Adotando essas práticas, tanto os colaboradores quanto os departamentos de RH e DP podem contribuir para criar um ambiente de trabalho saudável e produtivo, minimizando as chances de demissões por justa causa.
Dúvidas frequentes sobre justa causa
A justa causa, apesar de estar claro na CLT que é um modelo de demissão motivado por uma infração grave do empregado para com a empresa, ainda gera algumas dúvidas, que vão desde a possibilidade do colaborador recorrer da rescisão a fraudes no controle de ponto.
A seguir você confere três questões frequentes em torno da justa causa.
Funcionário pode recorrer da justa causa?
Sim! O colaborador que se sentir lesado e não concordar com a demissão por justa causa pode recorrer à justiça para que haja uma reavaliação da sua saída.
O empregado, para recorrer da decisão, precisa inicialmente recusar a assinatura do termo de rescisão por justa causa CLT, e deve apresentar provas contra a decisão da empresa.
Se a justiça decidir a favor do empregado, a justa causa pode virar uma demissão sem justa causa ou por comum acordo, e em alguns casos a empresa pode ter que pagar uma indenização para o empregado que alegue danos morais.
O que acontece se o colaborador não assinar a justa causa?
A assinatura do colaborador é importante na justa causa, mas não é um fator determinante para que a empresa siga com a demissão e a concretize.
Se o colaborador se recusar a assinar o documento, que é um atestado de que houve a falta grave que motivou a justa causa, basta a empresa colher a assinatura de duas testemunhas que façam parte do quadro de funcionários e que atestam os fatos.

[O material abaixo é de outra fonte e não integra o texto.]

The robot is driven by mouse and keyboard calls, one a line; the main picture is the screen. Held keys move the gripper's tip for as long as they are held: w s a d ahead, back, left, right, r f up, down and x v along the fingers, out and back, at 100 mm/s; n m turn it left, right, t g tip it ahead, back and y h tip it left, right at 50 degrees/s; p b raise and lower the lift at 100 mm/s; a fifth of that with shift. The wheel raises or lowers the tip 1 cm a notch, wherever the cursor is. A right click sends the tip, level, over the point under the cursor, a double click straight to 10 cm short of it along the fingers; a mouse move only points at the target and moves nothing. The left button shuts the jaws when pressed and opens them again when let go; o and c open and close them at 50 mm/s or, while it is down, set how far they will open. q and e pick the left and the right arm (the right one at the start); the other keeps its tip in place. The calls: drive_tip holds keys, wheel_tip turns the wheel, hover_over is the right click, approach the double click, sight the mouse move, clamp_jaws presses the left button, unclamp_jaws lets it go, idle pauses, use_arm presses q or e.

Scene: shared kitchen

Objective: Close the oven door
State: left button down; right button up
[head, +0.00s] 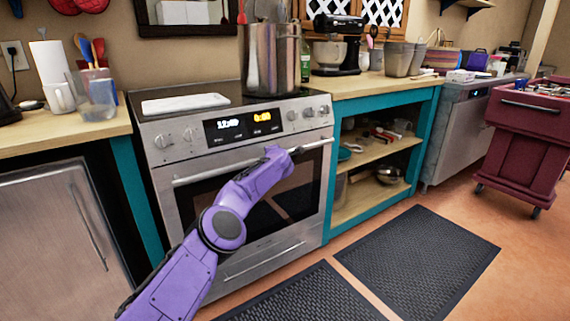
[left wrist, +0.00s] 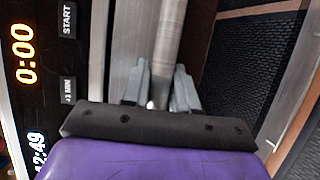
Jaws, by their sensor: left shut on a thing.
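The steel oven (head: 240,140) stands at the centre of the head view. Its door (head: 203,196) looks upright at the oven front; I cannot tell whether a narrow gap is left at its top. A long bar handle (head: 215,173) runs across the top of the door. My left gripper (head: 295,151) is at the right part of this handle, its fingers mostly hidden behind my purple arm. In the left wrist view, the two grey fingers (left wrist: 158,90) are on either side of the handle bar (left wrist: 168,50), shut on it. My right gripper is out of view.
A large pot (head: 270,60) and a white slab (head: 185,103) sit on the cooktop. Teal open shelves (head: 383,150) stand right of the oven. Dark mats (head: 415,255) lie on the floor. A red cart (head: 525,145) stands far right.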

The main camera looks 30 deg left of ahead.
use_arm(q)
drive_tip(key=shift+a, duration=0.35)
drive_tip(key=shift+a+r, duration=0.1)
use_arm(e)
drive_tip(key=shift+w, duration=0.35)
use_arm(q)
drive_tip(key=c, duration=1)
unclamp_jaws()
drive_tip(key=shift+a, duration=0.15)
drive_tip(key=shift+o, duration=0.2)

Fraude no controle de ponto gera justa causa?
Com certeza! Se a empresa comprovar que o colaborador fraudou o registro de ponto, ela adquire automaticamente o direito de demitir o funcionário por justa causa.
No mercado, uma fraude conhecida é a chamada “ponto amigo”, que ocorre quando um funcionário acaba escondendo a ausência, o atraso ou a falta de outro colaborador, exercendo a função deste ou assinando a folha de ponto por ele.

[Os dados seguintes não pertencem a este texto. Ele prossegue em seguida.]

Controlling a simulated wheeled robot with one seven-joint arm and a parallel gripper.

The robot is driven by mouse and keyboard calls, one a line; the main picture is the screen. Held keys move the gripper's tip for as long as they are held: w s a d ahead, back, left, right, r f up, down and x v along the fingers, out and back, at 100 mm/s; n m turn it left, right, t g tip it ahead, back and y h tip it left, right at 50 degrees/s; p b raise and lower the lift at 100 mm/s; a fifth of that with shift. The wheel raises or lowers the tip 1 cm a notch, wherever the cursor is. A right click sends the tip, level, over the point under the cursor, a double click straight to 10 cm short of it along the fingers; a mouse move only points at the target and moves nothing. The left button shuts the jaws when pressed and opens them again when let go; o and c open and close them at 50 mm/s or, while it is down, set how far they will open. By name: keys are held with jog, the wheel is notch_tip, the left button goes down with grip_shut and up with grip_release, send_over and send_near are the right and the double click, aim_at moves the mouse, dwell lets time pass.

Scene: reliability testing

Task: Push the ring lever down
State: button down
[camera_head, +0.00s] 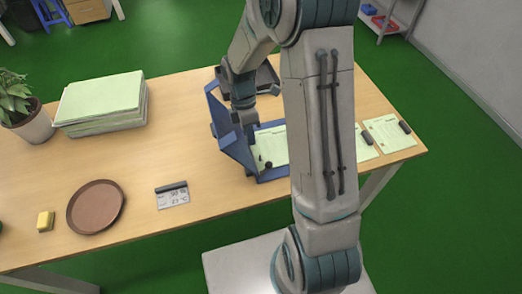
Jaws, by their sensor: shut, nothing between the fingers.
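An open blue binder (236,148) is on the wooden table, with pale green paper (272,145) inside it. Its left cover stands tilted up. Small dark parts (265,163) show by the paper near the binder's front; I cannot tell whether they are the ring lever. My gripper (251,136) is shut and empty, pointing down over the binder, close to the inner side of the tilted cover. I cannot tell whether its tips touch anything. My arm hides the right part of the binder.
A paper stack (102,104) and a potted plant (25,115) stand at the back left. A brown round tray (96,207), a yellow block (45,221) and a small display (172,195) are at front left. Sheets with dark clips (388,133) lie at right. The table's left middle is clear.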

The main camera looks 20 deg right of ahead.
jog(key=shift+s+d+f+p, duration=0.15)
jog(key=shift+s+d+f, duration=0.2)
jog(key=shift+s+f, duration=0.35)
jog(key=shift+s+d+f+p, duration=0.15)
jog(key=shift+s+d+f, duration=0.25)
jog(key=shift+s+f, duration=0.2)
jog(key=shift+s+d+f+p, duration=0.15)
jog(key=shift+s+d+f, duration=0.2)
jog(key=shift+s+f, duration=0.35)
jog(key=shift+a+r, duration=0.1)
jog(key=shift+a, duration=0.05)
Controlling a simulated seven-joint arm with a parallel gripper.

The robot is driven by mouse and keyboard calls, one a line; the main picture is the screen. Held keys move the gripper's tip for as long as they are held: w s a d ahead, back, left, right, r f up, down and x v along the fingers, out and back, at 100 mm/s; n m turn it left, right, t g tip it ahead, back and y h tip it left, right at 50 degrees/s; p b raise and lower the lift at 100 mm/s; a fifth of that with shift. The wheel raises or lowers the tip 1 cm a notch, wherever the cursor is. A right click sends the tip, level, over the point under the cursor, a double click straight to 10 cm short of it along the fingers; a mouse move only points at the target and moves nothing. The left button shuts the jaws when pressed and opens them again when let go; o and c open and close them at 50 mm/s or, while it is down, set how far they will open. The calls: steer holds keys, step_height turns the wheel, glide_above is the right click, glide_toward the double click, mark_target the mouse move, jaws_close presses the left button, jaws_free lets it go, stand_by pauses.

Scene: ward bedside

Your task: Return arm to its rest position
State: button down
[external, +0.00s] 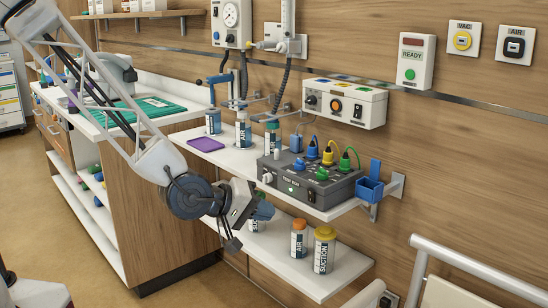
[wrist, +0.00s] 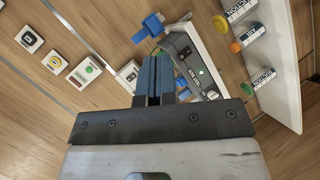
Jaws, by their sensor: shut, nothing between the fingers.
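My arm (external: 135,145) reaches in from the upper left of the external view. My gripper (external: 232,243) hangs in front of the shelves, left of the grey test box. In the wrist view my gripper (wrist: 153,75) shows its two blue-grey fingers together, with nothing between them. The grey test box (external: 300,190) sits on the upper shelf with blue, yellow and green plugs in its top. It also shows in the wrist view (wrist: 185,55), beyond the fingertips and partly hidden by them.
Labelled bottles stand on the lower shelf, including an orange-capped bottle (external: 299,240) and a yellow-capped suction bottle (external: 325,250). A blue holder (external: 370,188) is at the upper shelf's right end. A bed rail (external: 475,265) is at lower right. Open floor (external: 90,285) lies at lower left.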

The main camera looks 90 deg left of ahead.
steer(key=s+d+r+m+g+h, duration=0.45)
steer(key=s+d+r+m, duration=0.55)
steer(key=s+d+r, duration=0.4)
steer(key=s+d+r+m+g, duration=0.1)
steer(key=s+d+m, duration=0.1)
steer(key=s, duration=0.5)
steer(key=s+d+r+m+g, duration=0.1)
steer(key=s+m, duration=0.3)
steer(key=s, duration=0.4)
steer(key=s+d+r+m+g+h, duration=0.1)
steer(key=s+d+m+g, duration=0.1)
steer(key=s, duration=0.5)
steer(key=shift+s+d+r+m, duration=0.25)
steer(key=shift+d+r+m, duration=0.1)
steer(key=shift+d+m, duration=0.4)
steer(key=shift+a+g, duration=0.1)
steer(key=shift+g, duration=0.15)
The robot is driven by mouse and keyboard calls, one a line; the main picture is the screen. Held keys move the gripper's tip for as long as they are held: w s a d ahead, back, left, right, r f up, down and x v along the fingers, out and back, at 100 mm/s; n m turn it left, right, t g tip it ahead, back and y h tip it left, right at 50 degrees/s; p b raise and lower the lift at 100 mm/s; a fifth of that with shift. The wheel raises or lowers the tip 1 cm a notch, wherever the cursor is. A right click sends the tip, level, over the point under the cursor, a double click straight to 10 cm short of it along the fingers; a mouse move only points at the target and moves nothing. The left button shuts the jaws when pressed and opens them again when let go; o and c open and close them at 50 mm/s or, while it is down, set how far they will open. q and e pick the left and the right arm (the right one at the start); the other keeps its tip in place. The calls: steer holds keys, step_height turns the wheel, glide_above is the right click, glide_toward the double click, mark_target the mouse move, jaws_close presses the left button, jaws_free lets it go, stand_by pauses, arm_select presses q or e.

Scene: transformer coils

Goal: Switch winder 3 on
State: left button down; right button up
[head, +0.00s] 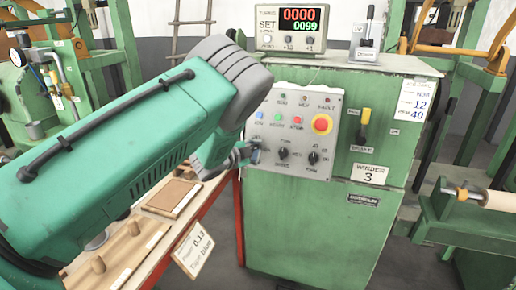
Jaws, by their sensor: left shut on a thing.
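The green winder cabinet (310,235) stands at the centre, with a plate (369,174) reading "WINDER 3". On its grey control panel (285,180) are small lamps and buttons, a red emergency button on yellow (322,124), and dark knobs (283,153). The counter (290,27) on top shows red 0000 over green 0099. My left gripper (245,154) is at the panel's left edge, shut on the leftmost dark knob, which is mostly hidden by the gripper. Its setting cannot be read. My right gripper is out of view.
A yellow-handled brake lever (363,126) is right of the panel. A red-framed bench (205,200) with wooden parts and a tag (194,249) lies under my left arm. Other green machines stand left and right. The floor before the cabinet is mostly hidden.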

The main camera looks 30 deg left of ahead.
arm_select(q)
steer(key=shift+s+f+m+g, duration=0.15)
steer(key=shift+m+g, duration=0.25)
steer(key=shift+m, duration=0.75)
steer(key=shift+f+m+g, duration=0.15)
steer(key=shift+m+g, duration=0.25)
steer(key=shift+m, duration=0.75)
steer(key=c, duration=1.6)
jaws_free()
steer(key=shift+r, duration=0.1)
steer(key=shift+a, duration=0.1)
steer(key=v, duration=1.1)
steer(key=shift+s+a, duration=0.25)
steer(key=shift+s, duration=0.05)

Isso ocorre principalmente em empresas que não possuem uma plataforma de controle de ponto moderna.
Atualmente, muitas dessas plataformas contam com diversas medidas antifraude, além de oferecer opções de registro como reconhecimento facial, por voz, biometria e outros, que dificultam qualquer tipo de fraude no registro de ponto.
Conclusão
A justa causa é, sem dúvidas, um assunto muito delicado, como foi mostrado neste conteúdo.
Se a empresa não tem conhecimento da lei e das principais questões que giram em torno do tema, ela pode errar em uma tomada de decisões e demitir o funcionário sem um motivo contundente. Qualquer erro nesse sentido pode acarretar punições judiciais trabalhistas.
Por isso, o departamento pessoal precisa sempre estar a par dos direitos do colaborador e da própria empresa em torno da CLT. Afinal, em uma demissão por justa causa, a empresa precisa conhecer os motivos previstos na lei e que podem levar a esse tipo de rescisão.
Neste conteúdo, você pôde ficar por dentro do tema, inclusive sabendo as respostas para algumas dúvidas recorrentes sobre o assunto, como a possibilidade de o colaborador recorrer da decisão e o que aconteceria se o empregado se recusasse a assinar a justa causa.